Mullen himself has a chance to join Stanford’s Clark Shaughnessy (1940) and Auburn’s Gus Malzahn (2013) as the only Power 5 coaches to record double-digit wins after inheriting a team that had won fewer than five the previous season.
“He pushes all the right buttons at all the right times,” senior pass rusher CeCe Jefferson said of Mullen. “He’ll motivate you to make you want to run through a brick wall for him. He understands his players; he’ll sit down and talk with you about stuff.
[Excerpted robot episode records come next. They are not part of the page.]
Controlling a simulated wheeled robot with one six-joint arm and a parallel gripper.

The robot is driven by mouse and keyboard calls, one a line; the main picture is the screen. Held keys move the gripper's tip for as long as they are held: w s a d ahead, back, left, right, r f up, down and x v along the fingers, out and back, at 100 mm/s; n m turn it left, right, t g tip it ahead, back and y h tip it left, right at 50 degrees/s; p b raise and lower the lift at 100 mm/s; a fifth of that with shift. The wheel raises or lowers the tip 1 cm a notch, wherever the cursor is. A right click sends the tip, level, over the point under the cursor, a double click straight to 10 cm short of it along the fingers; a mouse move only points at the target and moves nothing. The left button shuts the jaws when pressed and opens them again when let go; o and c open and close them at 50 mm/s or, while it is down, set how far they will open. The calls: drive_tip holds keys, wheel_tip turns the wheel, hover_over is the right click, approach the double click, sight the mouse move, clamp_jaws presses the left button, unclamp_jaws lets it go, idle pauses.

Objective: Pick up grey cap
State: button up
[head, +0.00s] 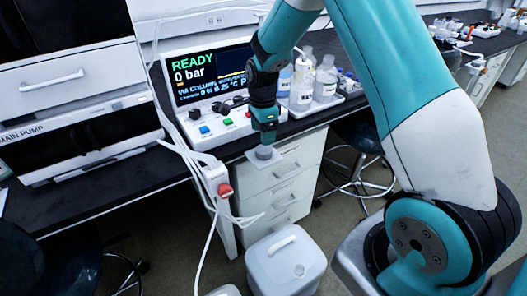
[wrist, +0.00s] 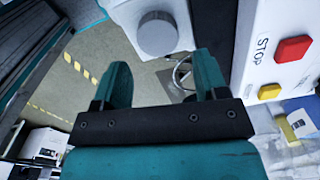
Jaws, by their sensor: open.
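The grey cap (head: 264,153) is a short round cylinder on a small white plate at the bench's front edge. In the wrist view the cap (wrist: 158,35) shows at the top centre, with the white plate (wrist: 123,14) around it. My gripper (head: 266,139) points down just above the cap in the head view. In the wrist view my gripper (wrist: 163,64) has its two teal fingers spread wide with nothing between them. The cap appears beyond the fingertips, roughly centred between them. In the head view the fingers partly cover the cap's upper side.
The control unit (head: 208,95) with a lit READY screen and coloured buttons stands close behind my gripper. Bottles (head: 325,78) stand in a tray to the right. A red-ended connector (head: 218,180) with white cables hangs at the left. A white canister (head: 286,265) stands on the floor below.

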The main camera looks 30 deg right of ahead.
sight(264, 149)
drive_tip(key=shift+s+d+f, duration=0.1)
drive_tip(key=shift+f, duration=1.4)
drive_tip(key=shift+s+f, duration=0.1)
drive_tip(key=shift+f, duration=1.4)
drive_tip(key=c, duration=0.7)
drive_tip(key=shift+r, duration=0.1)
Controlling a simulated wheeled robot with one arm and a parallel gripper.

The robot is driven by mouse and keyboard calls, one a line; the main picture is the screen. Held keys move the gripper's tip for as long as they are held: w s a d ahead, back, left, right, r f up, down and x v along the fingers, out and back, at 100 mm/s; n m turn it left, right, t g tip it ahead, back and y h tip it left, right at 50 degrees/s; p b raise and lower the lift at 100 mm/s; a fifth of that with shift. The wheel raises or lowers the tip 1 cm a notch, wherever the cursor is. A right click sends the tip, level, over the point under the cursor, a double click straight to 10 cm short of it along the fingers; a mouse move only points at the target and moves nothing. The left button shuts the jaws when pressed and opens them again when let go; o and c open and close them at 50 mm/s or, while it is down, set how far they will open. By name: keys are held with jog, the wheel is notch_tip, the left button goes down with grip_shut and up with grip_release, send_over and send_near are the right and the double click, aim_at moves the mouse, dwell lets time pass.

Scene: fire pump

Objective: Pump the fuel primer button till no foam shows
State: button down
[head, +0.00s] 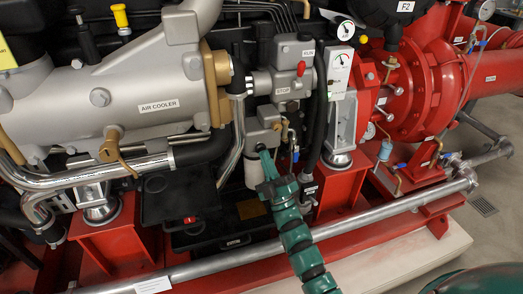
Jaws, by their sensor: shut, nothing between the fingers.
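My green gripper (263,153) is in the middle of the head view, its fingers shut and empty. Its tip is right in front of the lower part of a grey block (262,130); I cannot tell whether it touches. A pale cylinder (252,174) hangs below this block, partly covered by my gripper. I cannot make out the primer button; my gripper may hide it. No foam can be made out at this size.
A grey housing with a red knob (301,68) sits just above. A black hose (320,105) and small brass valves (293,135) are close to the right. The silver air cooler (145,90) fills the left. A long steel pipe (375,221) crosses below my arm.

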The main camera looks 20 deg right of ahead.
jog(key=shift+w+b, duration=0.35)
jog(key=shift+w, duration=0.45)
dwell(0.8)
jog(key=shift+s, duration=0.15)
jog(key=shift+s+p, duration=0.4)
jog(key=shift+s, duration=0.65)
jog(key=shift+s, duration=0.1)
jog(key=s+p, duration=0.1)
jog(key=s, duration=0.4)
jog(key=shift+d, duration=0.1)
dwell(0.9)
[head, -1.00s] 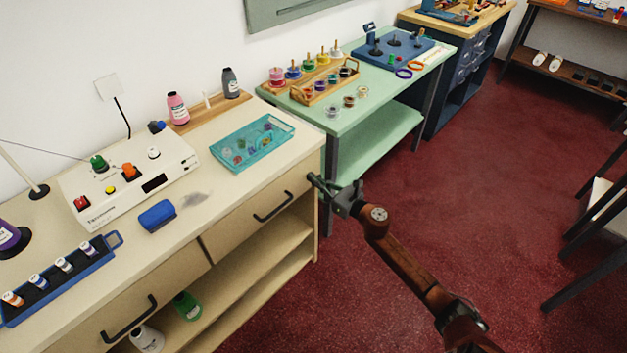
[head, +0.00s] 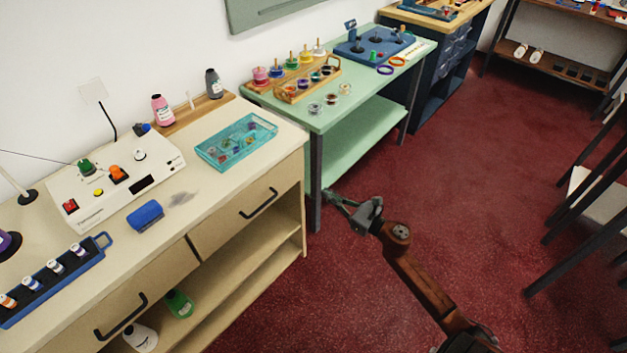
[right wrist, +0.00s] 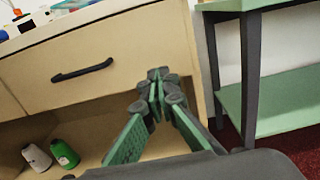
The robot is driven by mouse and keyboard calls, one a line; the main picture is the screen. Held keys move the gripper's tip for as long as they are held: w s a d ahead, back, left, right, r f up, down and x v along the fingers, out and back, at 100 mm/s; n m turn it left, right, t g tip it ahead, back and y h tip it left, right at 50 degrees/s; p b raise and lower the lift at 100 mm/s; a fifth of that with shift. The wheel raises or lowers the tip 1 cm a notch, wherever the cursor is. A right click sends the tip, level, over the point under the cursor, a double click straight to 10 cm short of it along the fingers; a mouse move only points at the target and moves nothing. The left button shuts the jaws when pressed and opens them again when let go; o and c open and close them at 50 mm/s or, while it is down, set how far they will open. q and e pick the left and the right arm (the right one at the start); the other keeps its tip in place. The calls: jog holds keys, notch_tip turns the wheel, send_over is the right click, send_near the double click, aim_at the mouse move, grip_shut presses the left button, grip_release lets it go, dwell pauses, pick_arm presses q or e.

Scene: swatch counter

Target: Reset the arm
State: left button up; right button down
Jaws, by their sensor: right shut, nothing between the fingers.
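My right gripper (head: 331,198) shows in the head view in front of the gap between the cream counter (head: 262,165) and the green table (head: 392,118). It is held over the red floor, right of the counter's end, and is empty. In the right wrist view its fingers (right wrist: 157,78) are shut, tips together, pointing toward the counter's drawer front (right wrist: 130,55). My left gripper is in neither view.
On the counter are a white device (head: 115,185), a blue block (head: 145,215) and a teal tray (head: 268,131). Bottles (head: 180,303) stand on its lower shelf. Dark chair legs (head: 575,225) are at the right. The red floor (head: 480,210) between is clear.

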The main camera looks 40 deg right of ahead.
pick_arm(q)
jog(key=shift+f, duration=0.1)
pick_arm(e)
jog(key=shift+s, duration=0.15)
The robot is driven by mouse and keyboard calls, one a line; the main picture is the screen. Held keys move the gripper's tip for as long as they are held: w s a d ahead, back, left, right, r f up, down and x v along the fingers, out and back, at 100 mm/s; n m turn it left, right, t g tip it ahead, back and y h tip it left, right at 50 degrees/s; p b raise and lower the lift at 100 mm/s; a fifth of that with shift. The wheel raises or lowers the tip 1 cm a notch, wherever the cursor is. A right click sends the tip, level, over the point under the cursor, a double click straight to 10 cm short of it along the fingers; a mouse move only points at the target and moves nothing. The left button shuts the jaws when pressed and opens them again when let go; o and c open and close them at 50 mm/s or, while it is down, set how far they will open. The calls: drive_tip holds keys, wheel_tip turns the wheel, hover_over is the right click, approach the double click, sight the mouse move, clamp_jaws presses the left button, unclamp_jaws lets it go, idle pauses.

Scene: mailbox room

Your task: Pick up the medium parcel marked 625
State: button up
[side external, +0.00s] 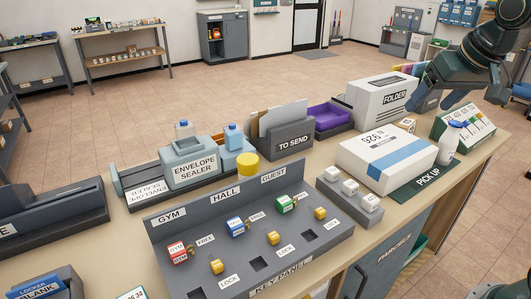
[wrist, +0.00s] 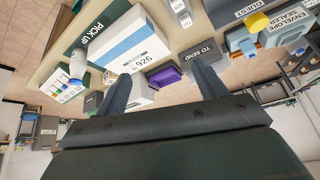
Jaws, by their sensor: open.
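A white box-shaped parcel (side external: 387,158) with a blue stripe lies on the counter, partly on the dark green PICK UP mat (side external: 418,192). Its number is upside down in the side view and looks like 926, but the print is small. In the wrist view the parcel (wrist: 128,45) is beyond my fingers, with the stripe and label showing. My gripper (side external: 436,97) is open and empty, above and behind the parcel, near the folder machine (side external: 383,101). Its two fingers are spread in the wrist view (wrist: 163,88). No finger touches the parcel.
A white bottle (side external: 449,143) stands on the mat right beside the parcel. A small box (side external: 406,125) is behind it. A tray with small white cubes (side external: 350,187) is left. The TO SEND holder (side external: 285,139) and purple tray (side external: 330,117) stand behind left.

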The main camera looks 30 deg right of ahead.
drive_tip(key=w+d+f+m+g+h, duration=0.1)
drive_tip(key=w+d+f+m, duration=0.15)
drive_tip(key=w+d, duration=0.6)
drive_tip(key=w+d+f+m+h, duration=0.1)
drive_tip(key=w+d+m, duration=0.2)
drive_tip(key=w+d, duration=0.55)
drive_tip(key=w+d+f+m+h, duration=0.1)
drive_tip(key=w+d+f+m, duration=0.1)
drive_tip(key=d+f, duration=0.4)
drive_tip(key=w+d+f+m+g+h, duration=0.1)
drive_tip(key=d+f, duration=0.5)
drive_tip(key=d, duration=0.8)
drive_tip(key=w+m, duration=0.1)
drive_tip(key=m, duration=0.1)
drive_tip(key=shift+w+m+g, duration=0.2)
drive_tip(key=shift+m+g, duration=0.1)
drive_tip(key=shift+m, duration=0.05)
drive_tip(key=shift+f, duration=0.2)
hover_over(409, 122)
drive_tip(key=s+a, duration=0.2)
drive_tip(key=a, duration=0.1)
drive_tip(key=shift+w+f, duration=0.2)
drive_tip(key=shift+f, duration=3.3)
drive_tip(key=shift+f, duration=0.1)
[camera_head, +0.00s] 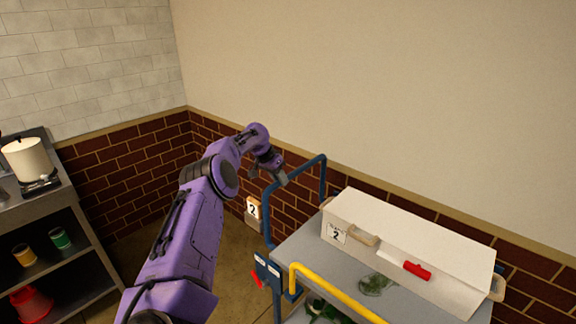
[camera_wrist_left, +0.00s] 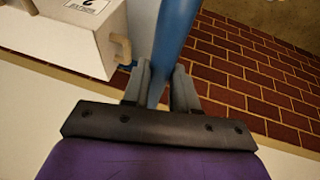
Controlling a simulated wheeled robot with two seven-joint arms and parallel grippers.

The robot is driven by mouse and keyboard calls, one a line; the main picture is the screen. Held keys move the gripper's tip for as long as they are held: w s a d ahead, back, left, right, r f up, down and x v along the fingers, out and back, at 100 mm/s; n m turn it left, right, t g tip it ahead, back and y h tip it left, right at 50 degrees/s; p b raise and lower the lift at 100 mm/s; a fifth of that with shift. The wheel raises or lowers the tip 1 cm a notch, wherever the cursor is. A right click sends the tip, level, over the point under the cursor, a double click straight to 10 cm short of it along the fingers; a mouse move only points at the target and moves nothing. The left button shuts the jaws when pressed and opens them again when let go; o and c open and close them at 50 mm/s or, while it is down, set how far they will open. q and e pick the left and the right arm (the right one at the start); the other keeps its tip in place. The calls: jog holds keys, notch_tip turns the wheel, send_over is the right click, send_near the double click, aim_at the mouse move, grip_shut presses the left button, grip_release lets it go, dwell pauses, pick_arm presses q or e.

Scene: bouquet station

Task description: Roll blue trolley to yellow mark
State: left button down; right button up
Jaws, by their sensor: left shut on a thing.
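The blue trolley (camera_head: 323,180) stands against the right-hand wall, with a tall blue push handle and a grey top deck. My left gripper (camera_head: 282,178) is at the upper part of that handle. In the left wrist view the blue handle bar (camera_wrist_left: 172,38) runs between the fingers of my left gripper (camera_wrist_left: 160,88), which is shut on it. A long white box (camera_head: 400,235) marked 2 sits on the deck. A yellow rail (camera_head: 335,293) runs along the deck's near side. No yellow floor mark can be made out. My right gripper is out of view.
A grey shelf unit (camera_head: 78,262) with a cream pot (camera_head: 27,160) and coloured containers stands at the left. Bare floor (camera_head: 232,262) shows between shelf and trolley.

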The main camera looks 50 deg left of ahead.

He also knows football — his resumé speaks for itself.
“He’s definitely a guy that makes you want to go out and play for him.”
The 13-month journey for the Gators to reach the Peach Bowl began upon Mullen’s hiring in late November 2017. Looking back, he cannot pinpoint a critical moment or turning point in the process.
“I think the key was a lack of resistance,” Mullen said Friday. “Everything that we asked our guys to do, they welcomed.”
Along the way, little-used fifth-year senior tight end Moral Stephens caught a game-winning touchdown at Mississippi State and one-time college baseball player Lucas Krull threw a first-down pass to Franks on a trick play to beat LSU.
Franks went from the scapegoat for the 2017 season to a solid SEC quarterback, while Gardner-Johnson turned into a top playmaker after a shaky sophomore season and now is headed for the NFL. Up and down the Gators’ roster are examples of players who are making a mark under Mullen.
The college football world has noticed.
“You have freshmen that are playing that have come right in and coached right up right out of high school. That’s been really impressive,” Michigan coach Jim Harbaugh said. “You’ve got your sophomores, your redshirt juniors, you’ve got seniors, a few fifth-year seniors. That’s really impressive to come in as a first-year coach and get the buy-in from the whole team.
“It’s really a good year of coaching for Dan and his staff.”